David Parker, professor of political science at MSU, and Robert Saldin, associate professor of political science at the University of Montana, have suggested over the past couple of days that appointing John Walsh to the Senate seat would not increase his chances of winning, citing a modest benefit in previous elections:
According to data compiled by Nate Silver and updated by us, of the 52 senators appointed to fill seats as of 2012, only 22 — or 42 percent — have been reelected.
A deeper look at the data, however, suggests that appointing Walsh will offer a significant boost to his candidacy, as recent appointees have done quite well in their subsequent elections.
In fact, since 1990, the beginning of the modern campaign era, appointed Senators have won their subsequent elections at a staggering 68.75% rate.

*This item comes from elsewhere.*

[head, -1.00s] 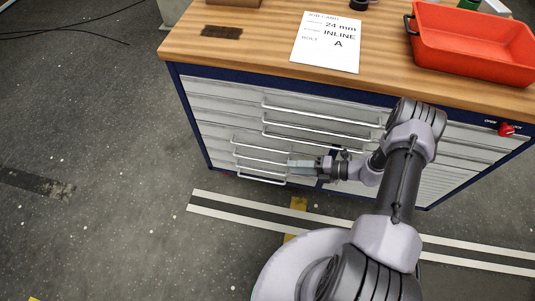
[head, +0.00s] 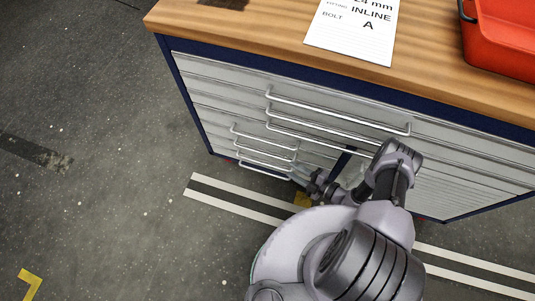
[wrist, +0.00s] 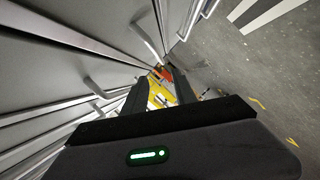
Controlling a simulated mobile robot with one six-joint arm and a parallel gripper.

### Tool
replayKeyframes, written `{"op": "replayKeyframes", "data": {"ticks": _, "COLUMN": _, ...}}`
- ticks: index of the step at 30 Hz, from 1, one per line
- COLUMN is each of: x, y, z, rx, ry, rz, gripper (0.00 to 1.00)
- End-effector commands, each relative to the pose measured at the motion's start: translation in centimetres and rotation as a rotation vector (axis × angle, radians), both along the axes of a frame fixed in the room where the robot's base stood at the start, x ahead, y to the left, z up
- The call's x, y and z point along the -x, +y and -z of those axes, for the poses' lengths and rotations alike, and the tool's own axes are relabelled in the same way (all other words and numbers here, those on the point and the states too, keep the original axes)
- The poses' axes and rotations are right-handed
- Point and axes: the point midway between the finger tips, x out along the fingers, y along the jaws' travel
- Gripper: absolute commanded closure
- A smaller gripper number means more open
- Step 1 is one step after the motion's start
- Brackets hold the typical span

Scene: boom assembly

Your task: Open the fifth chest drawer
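The chest is a workbench cabinet with grey drawer fronts (head: 225,103) in a blue frame. Long bar handles (head: 340,112) run across the upper drawers. Shorter bar handles (head: 262,142) sit on the lower left drawers, stacked closely. I cannot single out the fifth drawer with certainty; no drawer clearly stands open in the head view. My gripper (head: 314,187) is low in front of the lower drawers, its fingers hard to make out there. In the wrist view my gripper (wrist: 160,92) has its two dark fingers apart, with drawer fronts and bar handles (wrist: 145,38) beside and beyond them. No handle is visibly held.
The wooden top (head: 250,33) carries a job card (head: 352,45) and a red bin (head: 503,42). White floor stripes (head: 235,202) run before the cabinet. Open floor lies to the left. Yellow and orange patches (wrist: 160,90) show beyond the fingers, unclear.

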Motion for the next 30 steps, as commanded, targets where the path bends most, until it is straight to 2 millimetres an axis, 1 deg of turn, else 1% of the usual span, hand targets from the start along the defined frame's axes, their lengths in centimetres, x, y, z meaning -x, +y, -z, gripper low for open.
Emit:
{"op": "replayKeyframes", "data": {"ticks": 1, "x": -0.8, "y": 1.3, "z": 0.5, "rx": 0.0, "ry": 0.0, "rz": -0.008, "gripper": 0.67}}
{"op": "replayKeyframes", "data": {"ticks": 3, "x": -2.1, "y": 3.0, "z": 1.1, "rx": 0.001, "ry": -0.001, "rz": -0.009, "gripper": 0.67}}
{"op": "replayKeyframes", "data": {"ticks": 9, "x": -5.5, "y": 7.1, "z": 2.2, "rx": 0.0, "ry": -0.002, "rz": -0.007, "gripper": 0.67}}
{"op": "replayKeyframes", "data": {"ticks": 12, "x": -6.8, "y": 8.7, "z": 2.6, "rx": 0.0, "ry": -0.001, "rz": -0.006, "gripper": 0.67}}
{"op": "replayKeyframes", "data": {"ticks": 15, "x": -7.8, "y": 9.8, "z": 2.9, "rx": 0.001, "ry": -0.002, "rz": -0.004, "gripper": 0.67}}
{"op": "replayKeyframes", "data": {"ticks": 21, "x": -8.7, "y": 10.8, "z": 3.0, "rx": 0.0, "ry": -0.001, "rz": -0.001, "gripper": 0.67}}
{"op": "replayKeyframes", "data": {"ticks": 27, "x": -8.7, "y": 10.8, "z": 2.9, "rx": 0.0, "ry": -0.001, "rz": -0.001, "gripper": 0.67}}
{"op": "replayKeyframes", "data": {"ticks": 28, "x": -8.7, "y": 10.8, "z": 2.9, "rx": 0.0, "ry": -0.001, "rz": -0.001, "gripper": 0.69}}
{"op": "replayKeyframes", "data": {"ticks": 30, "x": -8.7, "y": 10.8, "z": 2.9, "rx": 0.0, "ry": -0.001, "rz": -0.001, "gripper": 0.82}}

Even more significantly, the last seven candidates appointed to the Senate who subsequently ran for re-election all won their elections. Republicans, Democrats, rural state Senators, urban state Senators all have won after appointment.
Parker and Saldin might have aggregate numbers correct, but their interpretation ignores a clear historical trend favoring Senators who are appointed and then subsequently run for office. Even campaign managers for other candidates agree.
If Steve Bullock wants to increase the odds of Democrats holding on to Montana’s Senate seat and Democratic control of the U.S. Senate, appointing John Walsh to replace Max Baucus is the most sensible strategic move.